Boy Scouts of America involved in yet another controversy

“On my honor, I will do my best, to do my duty, to God and my country, and to obey the Scout Law, to help other people at all times, to keep myself physically strong, mentally awake, and morally straight.”

That’s the Scout Oath of the Boy Scouts of America. That’s all well and good, but the words at the very end of that quote, “morally straight”, are beginning to ring hollow in light of recent events.

This past week, a Boy Scout troop, hosted by a church in Seattle, had it’s charter taken away by the BSA foundation. Why? Because after learning that the leader of the troop, Geoff McGrath, was gay, the troop refused to get rid of him, as the BSA demanded.

Last month, after learning of McGrath’s sexuality, the BSA removed his registration from the organization. In a statement to the press, they claimed McGrath was “deliberately injecting” his sexuality into his role as scout master. His scouts had known of his sexuality when he was appointed, and stood behind him. The members were given the opportunity to transfer to a different troop, but they decided to show support and continued to meet as a troop under McGrath.

The BSA has told the troop that they can no longer wear the official Boy Scout uniform or use the trademarked name in any way, but the scouts have decided to continue meeting, regardless of their status within the organization.

I think the Boy Scouts organization does some things really well. They provide opportunities for young men to explore the outdoors and develop skills, as well as instill a sense of responsibility and honor. I was a Cub Scout for a few years in elementary school, and I remember the experience as a fun adventure, making new friends and learning new things. For some children, the Boy Scouts plays a large role in what type of young men they will grow up to be.

That being said, the behavior of the association is concerning, to say the least. This is the same organization that only last May finally allowed gay scouts to become members of troops (after a number of corporate partners withdrew support from the BSA). If the Boy Scouts help to shape the future of some youths in this nation, aren’t they teaching those young children that discrimination is acceptable?

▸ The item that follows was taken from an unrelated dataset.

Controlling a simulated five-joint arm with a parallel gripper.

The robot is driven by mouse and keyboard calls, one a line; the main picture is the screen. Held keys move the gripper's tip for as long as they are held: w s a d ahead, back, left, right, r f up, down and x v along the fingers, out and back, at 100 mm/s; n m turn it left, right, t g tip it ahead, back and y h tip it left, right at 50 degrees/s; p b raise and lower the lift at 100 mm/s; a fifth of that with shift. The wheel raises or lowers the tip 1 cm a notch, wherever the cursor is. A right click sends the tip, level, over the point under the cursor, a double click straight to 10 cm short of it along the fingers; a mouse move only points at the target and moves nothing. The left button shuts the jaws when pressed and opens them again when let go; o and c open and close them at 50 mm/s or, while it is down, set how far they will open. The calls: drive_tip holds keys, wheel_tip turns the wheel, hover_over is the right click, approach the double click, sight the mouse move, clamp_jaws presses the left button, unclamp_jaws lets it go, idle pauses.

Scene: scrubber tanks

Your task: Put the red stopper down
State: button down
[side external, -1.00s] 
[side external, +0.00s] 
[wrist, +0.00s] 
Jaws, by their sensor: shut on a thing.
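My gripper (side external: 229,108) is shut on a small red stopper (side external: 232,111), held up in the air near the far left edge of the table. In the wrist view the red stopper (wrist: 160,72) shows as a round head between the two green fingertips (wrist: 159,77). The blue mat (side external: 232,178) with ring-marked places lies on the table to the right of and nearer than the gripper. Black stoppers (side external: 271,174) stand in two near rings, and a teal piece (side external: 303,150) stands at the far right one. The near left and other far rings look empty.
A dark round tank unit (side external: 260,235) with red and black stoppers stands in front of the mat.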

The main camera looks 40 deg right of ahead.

I’ll point out that McGrath has been together with his partner for two decades, and in all accounts, is a stand-up citizen, volunteering his time and effort into guiding the next generation. In another statement to CNN, the BSA said that they don’t believe that “the topic of sexual orientation plays a role in Scouting.

I agree. Scouting should not be about sexuality. Scouting should be about the scouts, their future and their learning. But it’s a shame that an organization, which has the potential to give so much to our youth, is contributing to the already rampant discrimination in our country, rather than contributing to a solution of acceptance.